Post-processing of additively manufactured microstructures using alternating-magnetic field-assisted finishing

Complex-shaped components with unique microstructural features are becoming more and more important in the section of the optics and aerospace industries. Currently, additive manufacturing (AM) has been acknowledged as a potential technology to fabricate complex-shape components for the industrial application. However, the poor surface quality limits the performance of the AM components. This work was focused on the post processing for the 316L rectangular microstructures fabricated by the selective laser melting (SLM) technique. A novel alternating-magnetic field-assisted finishing (A-MFAF) method was proposed to improve the surface quality of rectangular microstructures while maintaining the surface profile accuracy. The magnetic field generator was designed to integrate two permanent magnet poles with different magnetization directions and a slotted magnetic pole holder. The alternating magnetic field of the finishing tool was thus achieved in the finishing zone. Finite element analysis (FEA) was utilized to verify the feasibility of the magnetic field generator. The material removal principle of the A-MFAF method was introduced in detail.

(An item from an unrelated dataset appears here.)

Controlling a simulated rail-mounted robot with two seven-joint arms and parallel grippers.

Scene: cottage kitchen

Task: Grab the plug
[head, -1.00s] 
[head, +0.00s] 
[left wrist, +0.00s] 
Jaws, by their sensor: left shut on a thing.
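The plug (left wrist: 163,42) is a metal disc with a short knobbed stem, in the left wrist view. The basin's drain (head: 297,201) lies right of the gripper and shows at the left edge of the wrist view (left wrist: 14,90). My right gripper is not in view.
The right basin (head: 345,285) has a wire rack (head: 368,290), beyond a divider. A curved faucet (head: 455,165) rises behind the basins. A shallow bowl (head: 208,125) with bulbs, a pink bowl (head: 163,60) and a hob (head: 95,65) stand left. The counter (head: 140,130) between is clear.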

Mathematical models of the material removal ratio (MRR) were established. The effects of finishing parameters on surface roughness were evaluated quantitatively. Experimental results showed that the 316L materials were uniformly removed from the top to the bottom surface of the rectangular microstructures. The SLM-generated surface defects were removed as well. Surface roughness (Sa) of the top and bottom surfaces was reduced from initial 9.79 μm to 0.85 μm and 3.12 μm, respectively. After finishing, the residual stress was converted from tensile to compressive states.